The tough part comes in knowing when you can shift from saving and to start ramping up your spending and giving. But of the three, saving is the one that you can eventually graduate from.

At some point you will have enough to cover your living expenses. Then you’ll have enough to cover your living expenses and additional luxuries. Then you’ll have enough for all that plus a little (or a lot) extra “just in case.”

The exact amount that you want extra is up to you. But once you have it, you can stop saving and either give more or spend more (or both).

Dividing vs Expanding
The way we’ve been looking at things so far, we’ve treated your money like a big pie that needs to be divided up. It can only be split into three pieces, but at least you get to decide how big each piece is.

But what if you can just make a bigger pie?

Making a bigger pie = earning more income.

If the core premise of personal finance is spend less than you earn and invest the difference, you have two approaches: spend less or earn more.

The more you earn, the more there is to divide up between giving, saving and spending.

This means that it’s actually possible to increase your giving, saving, and spending all at the same time.

The key is to focus on making more money.

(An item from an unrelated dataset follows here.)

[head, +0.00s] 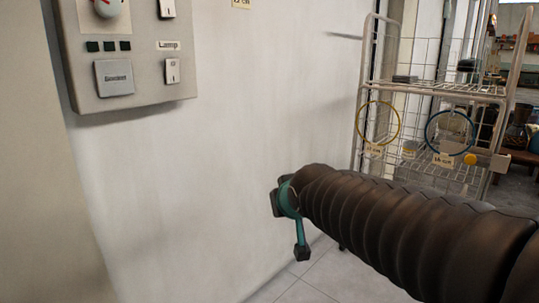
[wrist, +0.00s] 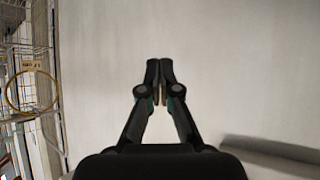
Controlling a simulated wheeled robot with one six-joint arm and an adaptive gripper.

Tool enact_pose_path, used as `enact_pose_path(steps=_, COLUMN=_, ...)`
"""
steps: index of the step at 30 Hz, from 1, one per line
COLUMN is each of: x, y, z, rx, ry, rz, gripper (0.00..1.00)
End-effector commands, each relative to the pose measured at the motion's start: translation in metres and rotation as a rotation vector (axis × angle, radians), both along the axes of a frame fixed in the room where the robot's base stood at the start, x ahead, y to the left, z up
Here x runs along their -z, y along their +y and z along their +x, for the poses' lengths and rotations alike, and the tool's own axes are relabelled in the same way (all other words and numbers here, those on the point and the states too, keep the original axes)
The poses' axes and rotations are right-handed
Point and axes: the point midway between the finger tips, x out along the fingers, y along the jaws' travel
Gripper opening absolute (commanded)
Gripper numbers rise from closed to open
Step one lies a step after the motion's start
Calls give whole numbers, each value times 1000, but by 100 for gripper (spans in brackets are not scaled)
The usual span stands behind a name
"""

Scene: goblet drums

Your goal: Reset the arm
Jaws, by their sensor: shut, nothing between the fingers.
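My gripper (wrist: 159,85) is shut in the wrist view, its two fingertips together with nothing between them, in front of a plain pale wall (wrist: 225,60). In the head view my arm, in a dark ribbed sleeve, reaches in from the lower right. Part of my gripper shows at its far end near the wall, with a teal piece and a dark tip hanging down. The fingertips are mostly hidden there.
A grey control panel (head: 140,92) with a "Lamp" label and switches is on the wall at upper left. A wire rack cart (head: 432,92) with a yellow ring (head: 362,135) and a blue ring (head: 427,143) stands at right. Tiled floor (head: 312,283) shows below.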

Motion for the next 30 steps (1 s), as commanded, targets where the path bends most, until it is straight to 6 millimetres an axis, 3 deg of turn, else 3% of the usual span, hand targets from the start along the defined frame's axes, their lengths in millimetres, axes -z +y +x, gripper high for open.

In many ways, this is the arena it makes sense to focus on anyway.
Every rupee that you earn (and keep safe from the tax man) has three possible destinies. You can spend it, give it away, or save it. And the money that you save is really just money that you will give and spend later. Upon closer inspection it really just comes down to a difference in timing.

Of the three, spending typically comes the most naturally. You have to engage in some level of spending just to meet your basic needs. Plus there’s a whole army of marketers working to try to get you to spend a whole lot more than that.

When it comes to spending, develop the discipline to pursue the spending that leads to greater satisfaction and well being, and make sure you live within your means.

Fight to be able to give and save, although think about how you will know you have finally saved enough.